A groundbreaking research team recently published a paper in Science Robotics, demonstrating how reinforcement learning can empower autonomous underwater robots and vehicles to locate and track marine objects and animals effectively. By using neural networks that learn the best actions based on rewards, these robots can achieve specific goals, even outperforming traditional methods in certain situations.
This technology is vital for exploring the oceans, providing valuable in-situ data to complement satellite observations and study essential phenomena like CO2 capture by marine organisms, contributing to climate change regulation. Ivan Masmitjà, the study’s lead author from Institut de Ciències del Mar (ICM-CSIC) and Monterey Bay Aquarium Research Institute (MBARI), emphasizes the significance of this learning approach in optimizing complex tasks that were previously challenging to accomplish.

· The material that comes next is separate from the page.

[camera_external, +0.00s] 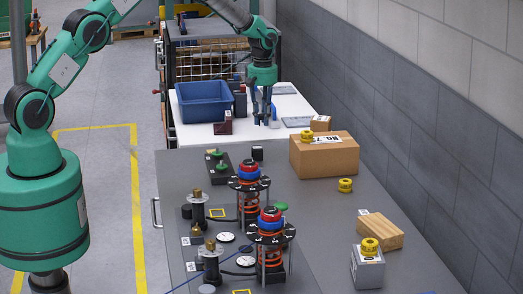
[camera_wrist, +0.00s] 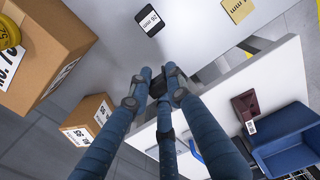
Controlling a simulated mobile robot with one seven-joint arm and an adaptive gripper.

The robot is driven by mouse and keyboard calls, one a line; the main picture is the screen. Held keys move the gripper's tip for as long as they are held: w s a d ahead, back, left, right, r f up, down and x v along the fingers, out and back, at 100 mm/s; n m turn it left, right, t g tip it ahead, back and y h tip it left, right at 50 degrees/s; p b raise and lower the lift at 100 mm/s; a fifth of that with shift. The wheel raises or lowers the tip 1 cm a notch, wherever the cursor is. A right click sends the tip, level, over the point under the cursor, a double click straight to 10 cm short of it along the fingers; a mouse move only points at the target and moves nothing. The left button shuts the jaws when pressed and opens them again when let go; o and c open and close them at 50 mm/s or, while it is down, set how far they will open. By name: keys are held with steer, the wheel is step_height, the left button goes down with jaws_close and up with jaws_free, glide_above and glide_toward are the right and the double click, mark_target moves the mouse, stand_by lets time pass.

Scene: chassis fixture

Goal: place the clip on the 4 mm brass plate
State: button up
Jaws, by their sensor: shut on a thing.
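My gripper (camera_external: 265,117) is over the near part of the white table in the external view. In the wrist view its blue fingers close together (camera_wrist: 157,86) on a small dark piece, seemingly the clip (camera_wrist: 158,89). The fingers cover most of it, so its shape is unclear. A brass-coloured plate (camera_wrist: 238,8) with a partly cut-off "mm" label lies on the grey bench at the top of the wrist view. Its number is not readable. It stands apart from my gripper. I cannot make it out surely in the external view.
A black labelled block (camera_wrist: 150,22) lies near the brass plate. A large cardboard box (camera_external: 324,156) and a small carton (camera_external: 320,123) stand beside my gripper. A blue bin (camera_external: 204,101) and a maroon block (camera_external: 223,124) are on the white table. Spring assemblies (camera_external: 250,188) occupy the grey bench.

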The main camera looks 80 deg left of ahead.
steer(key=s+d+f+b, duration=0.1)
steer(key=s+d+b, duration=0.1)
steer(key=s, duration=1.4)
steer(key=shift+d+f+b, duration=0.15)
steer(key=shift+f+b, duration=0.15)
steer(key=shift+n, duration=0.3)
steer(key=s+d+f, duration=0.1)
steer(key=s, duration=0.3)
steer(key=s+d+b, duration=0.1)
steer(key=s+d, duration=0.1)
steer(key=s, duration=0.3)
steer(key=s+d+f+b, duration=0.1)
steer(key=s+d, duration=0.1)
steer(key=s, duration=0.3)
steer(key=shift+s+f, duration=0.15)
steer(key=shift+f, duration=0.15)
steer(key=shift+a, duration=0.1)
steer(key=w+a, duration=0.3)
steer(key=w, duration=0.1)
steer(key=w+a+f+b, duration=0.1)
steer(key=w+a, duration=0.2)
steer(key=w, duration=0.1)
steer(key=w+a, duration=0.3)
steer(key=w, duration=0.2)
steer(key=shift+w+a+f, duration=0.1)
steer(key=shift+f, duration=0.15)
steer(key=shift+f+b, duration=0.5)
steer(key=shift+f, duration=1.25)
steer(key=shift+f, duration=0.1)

Researchers, including Joan Navarro from ICM-CSIC, have made significant strides in using reinforcement learning to study ecological phenomena in marine environments. Autonomous robots equipped with neural networks can now track and monitor marine species’ migration and movement, both at small and large scales. This advancement enables real-time monitoring through a network of robots, where some operate on the surface, transmitting actions performed by others on the seabed via satellite.
The team utilized range acoustic techniques to estimate object positions, but the accuracy depended on where the measurements were taken. By applying artificial intelligence, particularly reinforcement learning, the robots could identify optimal trajectories based on the best data points.
Training the neural networks involved using the supercomputer at the Barcelona Supercomputing Center (BSC-CNS), speeding up parameter adjustments for various algorithms.
Experimental missions were conducted using different autonomous vehicles, including the AUV Sparus II developed by VICOROB. These missions took place in the port of Sant Feliu de Guíxols and Monterey Bay (California), collaborating with Kakani Katija from MBARI’s Bioinspiration Lab.
The team plans to explore applying the same algorithms for more complex missions, such as using multiple vehicles for object detection, locating fronts and thermoclines, and achieving cooperative algae upwelling through multi-platform reinforcement learning techniques.